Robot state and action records
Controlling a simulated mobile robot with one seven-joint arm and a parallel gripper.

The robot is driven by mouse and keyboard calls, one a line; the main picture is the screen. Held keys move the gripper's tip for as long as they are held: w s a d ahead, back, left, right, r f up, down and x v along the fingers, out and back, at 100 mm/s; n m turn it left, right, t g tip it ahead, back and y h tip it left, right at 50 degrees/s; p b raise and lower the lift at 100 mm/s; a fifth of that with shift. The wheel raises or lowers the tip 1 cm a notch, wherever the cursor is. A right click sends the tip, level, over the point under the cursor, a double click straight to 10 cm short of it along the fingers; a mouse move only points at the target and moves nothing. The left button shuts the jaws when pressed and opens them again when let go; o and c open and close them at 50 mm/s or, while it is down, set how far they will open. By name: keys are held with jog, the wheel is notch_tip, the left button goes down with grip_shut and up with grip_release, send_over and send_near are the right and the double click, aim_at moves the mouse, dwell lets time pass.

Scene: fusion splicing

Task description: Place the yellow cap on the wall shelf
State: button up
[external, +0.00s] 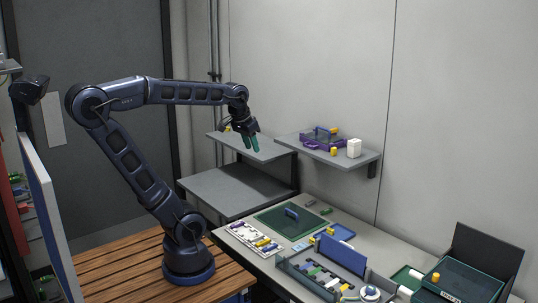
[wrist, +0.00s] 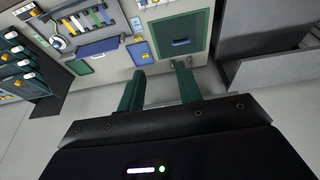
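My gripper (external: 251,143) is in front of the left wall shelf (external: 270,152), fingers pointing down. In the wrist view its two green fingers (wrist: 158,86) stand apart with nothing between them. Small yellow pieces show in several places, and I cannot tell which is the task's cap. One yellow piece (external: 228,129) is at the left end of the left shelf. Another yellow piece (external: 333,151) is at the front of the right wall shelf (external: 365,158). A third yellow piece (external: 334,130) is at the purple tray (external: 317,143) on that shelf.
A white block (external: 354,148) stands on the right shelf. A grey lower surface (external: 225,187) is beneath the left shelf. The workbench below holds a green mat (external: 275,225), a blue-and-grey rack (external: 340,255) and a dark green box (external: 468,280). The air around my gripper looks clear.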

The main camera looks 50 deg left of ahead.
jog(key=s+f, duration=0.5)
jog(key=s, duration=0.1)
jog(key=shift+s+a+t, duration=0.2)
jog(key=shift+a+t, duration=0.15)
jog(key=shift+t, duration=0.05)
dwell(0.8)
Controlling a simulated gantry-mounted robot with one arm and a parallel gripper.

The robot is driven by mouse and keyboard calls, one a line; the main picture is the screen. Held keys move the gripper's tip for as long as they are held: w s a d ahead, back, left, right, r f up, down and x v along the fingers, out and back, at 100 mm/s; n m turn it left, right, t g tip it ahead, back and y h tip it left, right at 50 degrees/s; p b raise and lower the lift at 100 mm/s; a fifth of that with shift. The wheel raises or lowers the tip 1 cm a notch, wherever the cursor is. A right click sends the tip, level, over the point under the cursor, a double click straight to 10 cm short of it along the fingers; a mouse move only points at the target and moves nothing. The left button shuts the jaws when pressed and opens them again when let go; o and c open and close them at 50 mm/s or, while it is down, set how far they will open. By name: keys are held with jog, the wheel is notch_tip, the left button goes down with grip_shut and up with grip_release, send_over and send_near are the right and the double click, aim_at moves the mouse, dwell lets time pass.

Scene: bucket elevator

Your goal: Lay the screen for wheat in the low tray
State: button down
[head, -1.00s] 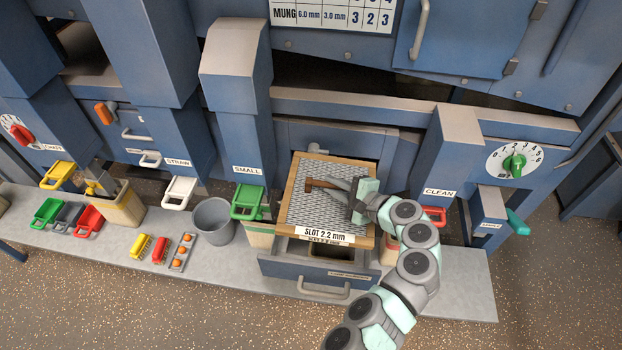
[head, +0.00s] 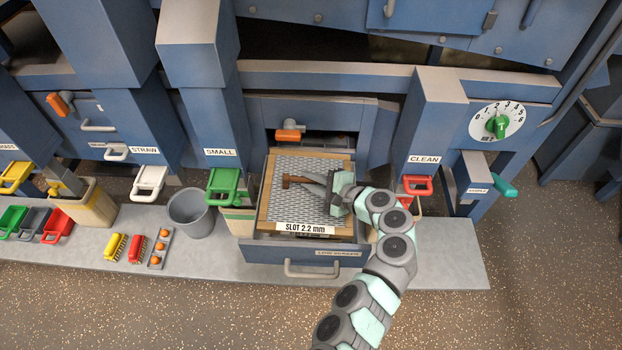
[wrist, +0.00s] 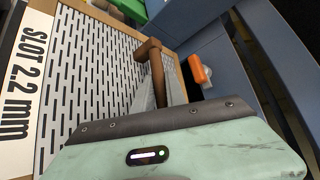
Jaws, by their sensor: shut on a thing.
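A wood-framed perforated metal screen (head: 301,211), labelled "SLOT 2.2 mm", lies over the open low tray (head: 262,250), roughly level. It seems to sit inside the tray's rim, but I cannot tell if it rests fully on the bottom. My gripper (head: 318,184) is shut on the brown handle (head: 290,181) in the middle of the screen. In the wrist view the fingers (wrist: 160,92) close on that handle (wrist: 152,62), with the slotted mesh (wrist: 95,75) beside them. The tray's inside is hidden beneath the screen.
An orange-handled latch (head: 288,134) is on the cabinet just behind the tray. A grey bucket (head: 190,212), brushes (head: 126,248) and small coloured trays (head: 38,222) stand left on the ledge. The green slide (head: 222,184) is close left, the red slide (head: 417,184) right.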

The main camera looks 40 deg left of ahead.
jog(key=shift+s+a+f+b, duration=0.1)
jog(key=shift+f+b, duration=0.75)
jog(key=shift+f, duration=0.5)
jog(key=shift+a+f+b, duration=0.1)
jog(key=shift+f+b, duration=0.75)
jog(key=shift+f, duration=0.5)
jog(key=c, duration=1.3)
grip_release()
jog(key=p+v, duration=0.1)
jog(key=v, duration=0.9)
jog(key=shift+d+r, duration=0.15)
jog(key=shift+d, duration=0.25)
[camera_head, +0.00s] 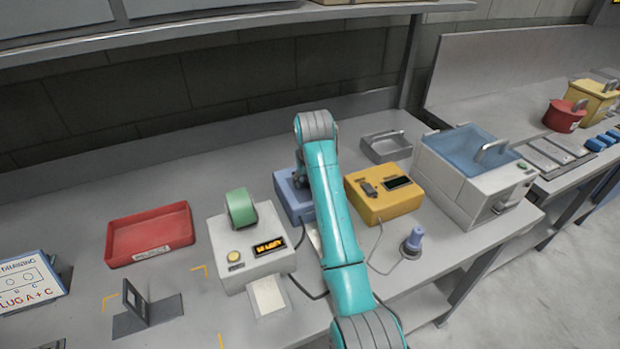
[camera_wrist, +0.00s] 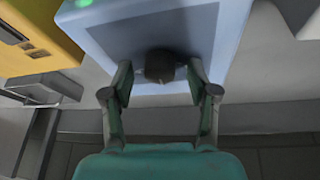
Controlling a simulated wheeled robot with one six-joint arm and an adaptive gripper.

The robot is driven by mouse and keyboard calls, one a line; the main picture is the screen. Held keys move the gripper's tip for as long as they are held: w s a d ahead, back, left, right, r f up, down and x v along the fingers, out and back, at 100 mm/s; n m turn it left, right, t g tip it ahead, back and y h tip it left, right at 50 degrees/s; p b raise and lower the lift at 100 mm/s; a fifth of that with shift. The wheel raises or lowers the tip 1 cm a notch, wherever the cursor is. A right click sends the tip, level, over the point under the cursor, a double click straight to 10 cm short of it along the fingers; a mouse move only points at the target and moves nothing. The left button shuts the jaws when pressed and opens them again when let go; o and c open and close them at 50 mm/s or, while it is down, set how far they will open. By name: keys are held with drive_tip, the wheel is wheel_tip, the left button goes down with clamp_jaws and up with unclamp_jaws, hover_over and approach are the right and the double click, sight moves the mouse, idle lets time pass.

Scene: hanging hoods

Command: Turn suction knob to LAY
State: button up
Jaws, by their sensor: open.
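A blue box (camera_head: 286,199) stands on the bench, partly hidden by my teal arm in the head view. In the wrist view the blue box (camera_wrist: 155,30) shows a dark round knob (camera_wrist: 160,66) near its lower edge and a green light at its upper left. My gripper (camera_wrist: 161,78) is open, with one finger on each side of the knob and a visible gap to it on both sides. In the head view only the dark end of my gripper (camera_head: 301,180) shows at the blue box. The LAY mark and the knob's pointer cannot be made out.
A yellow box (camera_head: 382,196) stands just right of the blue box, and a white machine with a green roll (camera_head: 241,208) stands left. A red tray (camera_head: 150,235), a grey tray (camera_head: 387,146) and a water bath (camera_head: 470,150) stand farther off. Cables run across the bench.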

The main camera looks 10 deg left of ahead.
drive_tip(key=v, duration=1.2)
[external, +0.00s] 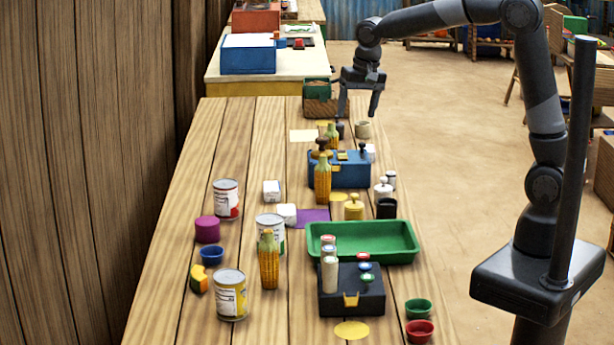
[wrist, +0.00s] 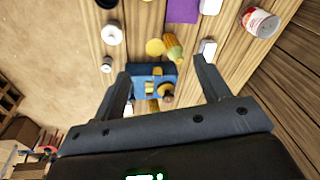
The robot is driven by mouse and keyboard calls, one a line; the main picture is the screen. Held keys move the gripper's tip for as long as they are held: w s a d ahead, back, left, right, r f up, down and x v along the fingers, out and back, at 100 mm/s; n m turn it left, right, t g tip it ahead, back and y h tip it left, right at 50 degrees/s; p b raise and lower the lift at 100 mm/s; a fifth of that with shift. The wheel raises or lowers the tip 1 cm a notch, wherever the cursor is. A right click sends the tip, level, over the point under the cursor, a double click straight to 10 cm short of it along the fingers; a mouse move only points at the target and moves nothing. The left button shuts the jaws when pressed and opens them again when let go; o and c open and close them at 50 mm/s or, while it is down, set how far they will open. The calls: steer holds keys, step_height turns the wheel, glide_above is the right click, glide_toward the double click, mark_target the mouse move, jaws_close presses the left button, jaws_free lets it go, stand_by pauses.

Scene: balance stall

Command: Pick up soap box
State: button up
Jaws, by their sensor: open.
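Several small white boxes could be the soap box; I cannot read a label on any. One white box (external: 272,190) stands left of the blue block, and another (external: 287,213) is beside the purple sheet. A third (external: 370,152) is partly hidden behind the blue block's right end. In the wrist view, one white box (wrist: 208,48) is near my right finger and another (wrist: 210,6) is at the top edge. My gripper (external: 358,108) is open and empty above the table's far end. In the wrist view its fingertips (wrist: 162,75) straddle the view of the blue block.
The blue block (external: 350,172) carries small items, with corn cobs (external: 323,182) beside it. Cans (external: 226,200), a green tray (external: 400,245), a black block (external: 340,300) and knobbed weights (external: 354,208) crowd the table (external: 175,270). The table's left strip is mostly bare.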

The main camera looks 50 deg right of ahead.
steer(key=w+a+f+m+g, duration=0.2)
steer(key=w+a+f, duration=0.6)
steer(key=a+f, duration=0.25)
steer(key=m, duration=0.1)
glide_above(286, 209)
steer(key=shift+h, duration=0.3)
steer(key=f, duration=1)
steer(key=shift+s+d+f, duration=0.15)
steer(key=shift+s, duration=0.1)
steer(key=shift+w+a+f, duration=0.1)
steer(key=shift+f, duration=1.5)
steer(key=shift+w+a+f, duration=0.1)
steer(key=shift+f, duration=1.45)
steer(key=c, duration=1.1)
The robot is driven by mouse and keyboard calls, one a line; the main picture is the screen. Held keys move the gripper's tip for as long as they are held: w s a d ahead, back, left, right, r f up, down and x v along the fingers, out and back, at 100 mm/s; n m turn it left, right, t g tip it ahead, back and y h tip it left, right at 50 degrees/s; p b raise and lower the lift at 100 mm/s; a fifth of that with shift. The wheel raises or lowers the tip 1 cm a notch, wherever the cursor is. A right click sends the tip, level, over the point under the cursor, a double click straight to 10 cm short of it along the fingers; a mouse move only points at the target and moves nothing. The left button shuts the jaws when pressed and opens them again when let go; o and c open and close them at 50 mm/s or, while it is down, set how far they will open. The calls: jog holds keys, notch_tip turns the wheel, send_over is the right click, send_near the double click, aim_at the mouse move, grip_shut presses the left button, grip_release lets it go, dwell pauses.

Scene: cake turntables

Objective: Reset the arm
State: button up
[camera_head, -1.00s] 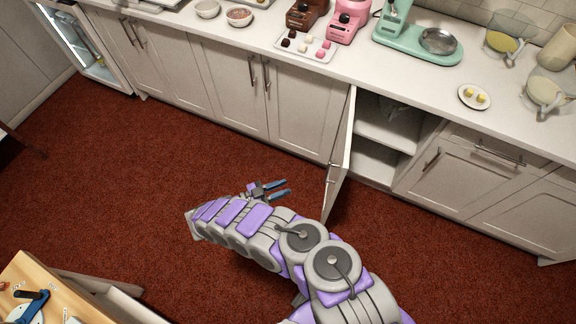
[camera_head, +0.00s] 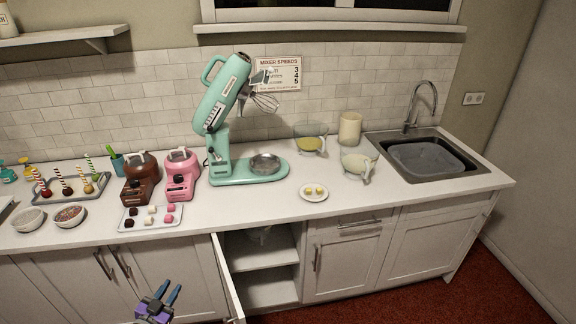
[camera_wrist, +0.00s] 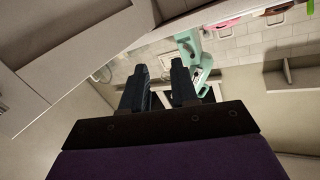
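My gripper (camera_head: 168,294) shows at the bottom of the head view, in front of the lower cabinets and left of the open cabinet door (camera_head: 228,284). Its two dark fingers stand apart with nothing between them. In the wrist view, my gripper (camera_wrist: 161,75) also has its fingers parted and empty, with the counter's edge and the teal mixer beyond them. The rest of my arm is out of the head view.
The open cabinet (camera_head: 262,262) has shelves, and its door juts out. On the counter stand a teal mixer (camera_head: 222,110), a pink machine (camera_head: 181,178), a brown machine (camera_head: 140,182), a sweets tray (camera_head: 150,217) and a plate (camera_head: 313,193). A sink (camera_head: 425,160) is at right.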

**The exercise:** In the lines above, find each one with "Command" and list it.

**Worked solution:**
Command: Turn suction knob to LAY
Command: Pick up soap box

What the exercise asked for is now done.